This structure allows learning solutions to remain responsive to change, whether driven by evolving organizational priorities, new digital tools, or emerging learner expectations. In environments where AI tools can rapidly alter workflows or knowledge requirements, this responsiveness becomes particularly relevant.
Strengths in Adult Learning Contexts
SAM is especially well suited to adult education contexts characterized by limited time, fragmented attention, and diverse learner profiles. Adult learners often arrive with varied experiences, skills, and expectations that are difficult to fully capture in advance. SAM’s iterative approach allows designers to observe actual learner behavior early on and adjust content, pacing, and instructional strategies accordingly.
Moreover, in a landscape where adults increasingly use AI systems, search engines, and digital assistants to support their learning, SAM accommodates the reality that learning rarely follows a predefined path.
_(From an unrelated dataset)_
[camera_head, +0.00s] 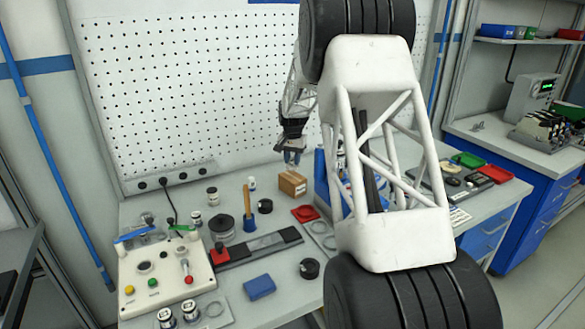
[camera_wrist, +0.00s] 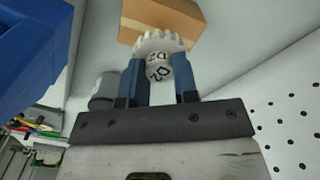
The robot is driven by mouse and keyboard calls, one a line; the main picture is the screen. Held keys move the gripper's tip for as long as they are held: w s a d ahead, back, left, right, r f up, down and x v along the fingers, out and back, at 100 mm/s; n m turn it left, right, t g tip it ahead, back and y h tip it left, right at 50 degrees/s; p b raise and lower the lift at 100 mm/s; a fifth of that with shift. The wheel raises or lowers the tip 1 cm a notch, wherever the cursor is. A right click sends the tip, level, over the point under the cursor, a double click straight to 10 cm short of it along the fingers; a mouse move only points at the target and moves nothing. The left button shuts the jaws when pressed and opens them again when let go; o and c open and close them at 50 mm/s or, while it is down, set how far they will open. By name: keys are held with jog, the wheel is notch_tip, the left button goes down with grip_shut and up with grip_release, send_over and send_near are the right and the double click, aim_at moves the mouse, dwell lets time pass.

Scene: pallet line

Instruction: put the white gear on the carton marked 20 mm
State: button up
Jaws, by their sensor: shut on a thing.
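My gripper (camera_head: 292,158) is at the back of the bench, just above a small brown carton (camera_head: 291,185). In the wrist view its two blue fingers (camera_wrist: 159,72) are shut on the hub of a white gear (camera_wrist: 155,41). The hub carries dark marks that look like 20. The carton (camera_wrist: 188,9) lies beyond the gear in the wrist view, and the gear overlaps its edge. I cannot tell whether gear and carton touch. The carton's label is too small to read in the head view, where the gear is hardly distinguishable.
A blue bin (camera_wrist: 30,45) stands close beside the gripper, with a grey cylinder (camera_wrist: 104,92) nearby. A red tray (camera_head: 305,213) lies in front of the carton. A wooden-handled tool (camera_head: 247,205) stands to its left. The pegboard (camera_head: 180,90) rises behind.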

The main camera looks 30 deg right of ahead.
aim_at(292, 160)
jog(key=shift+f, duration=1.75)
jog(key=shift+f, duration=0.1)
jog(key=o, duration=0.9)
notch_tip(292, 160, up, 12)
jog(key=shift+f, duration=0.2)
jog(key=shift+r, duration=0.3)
By testing learning activities in real conditions, designers can better assess how learners engage with content alongside external tools, rather than assuming a closed instructional environment.
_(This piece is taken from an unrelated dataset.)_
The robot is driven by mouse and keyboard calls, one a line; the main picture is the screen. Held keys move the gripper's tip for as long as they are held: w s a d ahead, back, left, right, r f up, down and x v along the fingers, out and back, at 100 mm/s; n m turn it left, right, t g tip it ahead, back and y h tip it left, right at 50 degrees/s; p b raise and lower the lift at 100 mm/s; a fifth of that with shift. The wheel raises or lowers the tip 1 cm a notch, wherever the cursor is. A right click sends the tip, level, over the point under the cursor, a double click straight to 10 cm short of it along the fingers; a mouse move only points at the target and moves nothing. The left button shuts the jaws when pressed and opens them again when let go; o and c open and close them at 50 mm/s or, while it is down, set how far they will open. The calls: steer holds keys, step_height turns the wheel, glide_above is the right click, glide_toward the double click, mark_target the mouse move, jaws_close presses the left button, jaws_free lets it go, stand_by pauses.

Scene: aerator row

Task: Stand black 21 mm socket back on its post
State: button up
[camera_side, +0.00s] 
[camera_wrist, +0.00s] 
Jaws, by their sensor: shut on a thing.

Example in Adult Education
Consider the development of a short online training program for employees who must quickly learn to use a newly implemented workplace software system. Using SAM, an instructional designer might begin by creating a minimal prototype focused on the most critical tasks, rather than designing the entire course upfront.
This prototype would be tested with a small group of employees, who would provide feedback on clarity, usability, pacing, and relevance. Based on this feedback, the designer would revise explanations, adjust practice opportunities, and gradually expand the training to include additional tasks. Through successive iterations, the learning experience evolves into a focused and efficient intervention that reflects how employees actually use the software—often in combination with help features, AI assistants, or informal peer support.
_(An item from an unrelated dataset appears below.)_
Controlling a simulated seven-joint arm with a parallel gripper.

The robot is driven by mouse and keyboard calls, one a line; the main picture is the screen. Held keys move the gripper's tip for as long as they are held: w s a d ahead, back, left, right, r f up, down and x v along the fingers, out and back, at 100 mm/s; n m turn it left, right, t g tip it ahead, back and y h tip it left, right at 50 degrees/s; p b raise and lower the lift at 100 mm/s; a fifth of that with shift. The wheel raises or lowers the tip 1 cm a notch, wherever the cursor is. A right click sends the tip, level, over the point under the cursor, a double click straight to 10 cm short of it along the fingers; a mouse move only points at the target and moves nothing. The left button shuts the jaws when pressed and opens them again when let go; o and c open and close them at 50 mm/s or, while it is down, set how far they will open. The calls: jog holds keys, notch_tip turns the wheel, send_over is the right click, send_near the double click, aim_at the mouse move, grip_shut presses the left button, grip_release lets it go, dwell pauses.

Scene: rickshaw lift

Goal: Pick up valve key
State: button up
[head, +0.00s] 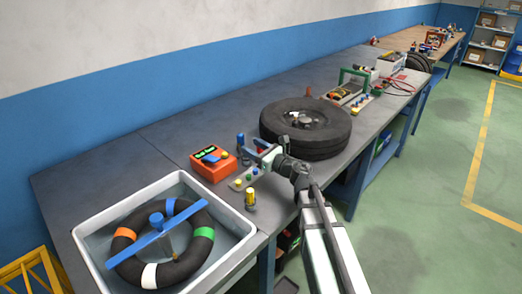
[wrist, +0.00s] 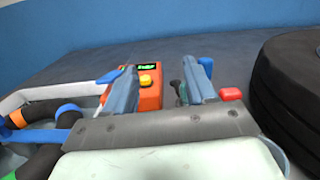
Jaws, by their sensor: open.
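I cannot pick out the valve key for certain. My gripper (head: 251,152) is open above the workbench, between the orange box and the big tyre. In the wrist view its two blue-grey fingers (wrist: 168,72) stand apart. A small dark upright piece (wrist: 177,88) shows between them, close to the right finger; its lower part is hidden, and I cannot tell whether it is the key. A small plate with yellow, green and blue pieces (head: 246,178) lies just in front of my gripper. A blue upright cylinder (head: 240,140) stands behind it.
An orange box (head: 213,165) with a green display stands left of my gripper. A black tyre (head: 305,128) lies close on the right. A white tub (head: 84,246) holding a ring with coloured bands is at front left. A yellow-topped cylinder (head: 250,197) stands near the bench edge.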

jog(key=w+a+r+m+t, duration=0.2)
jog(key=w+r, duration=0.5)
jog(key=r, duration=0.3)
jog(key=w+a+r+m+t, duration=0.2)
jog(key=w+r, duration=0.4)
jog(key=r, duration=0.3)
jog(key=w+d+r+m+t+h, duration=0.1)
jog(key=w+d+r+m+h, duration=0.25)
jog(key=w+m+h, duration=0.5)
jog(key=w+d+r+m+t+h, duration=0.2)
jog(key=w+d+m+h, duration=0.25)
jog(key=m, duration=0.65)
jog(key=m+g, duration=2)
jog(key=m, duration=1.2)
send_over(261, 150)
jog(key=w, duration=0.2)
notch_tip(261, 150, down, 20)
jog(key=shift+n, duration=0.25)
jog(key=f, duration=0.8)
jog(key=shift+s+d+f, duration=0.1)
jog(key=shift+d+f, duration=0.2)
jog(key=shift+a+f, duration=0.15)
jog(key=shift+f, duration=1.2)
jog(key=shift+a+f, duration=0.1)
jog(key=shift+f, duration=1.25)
Limitations and Considerations
Despite its advantages, SAM is not without limitations. Its reduced emphasis on formal documentation can pose challenges in highly regulated or compliance-driven environments, where traceability and standardized processes are required. The model also assumes sustained stakeholder and learner involvement, which may not always be feasible.
Additionally, in environments with severe attention constraints, iterative cycles risk expanding in scope or prioritizing speed over coherence if not carefully managed. As with any instructional design approach, SAM requires experienced judgment to balance flexibility with focus.
Bloom’s Taxonomy: Structuring Levels of Learning
Conceptual Foundations
Bloom’s Taxonomy, originally developed by Benjamin Bloom and his colleagues in 1956 and later revised in 2001, is not an instructional design model in the strict sense, but rather a classification system for learning objectives. It has become one of the most influential and enduring frameworks in education due to its capacity to describe varying levels of cognitive complexity involved in learning.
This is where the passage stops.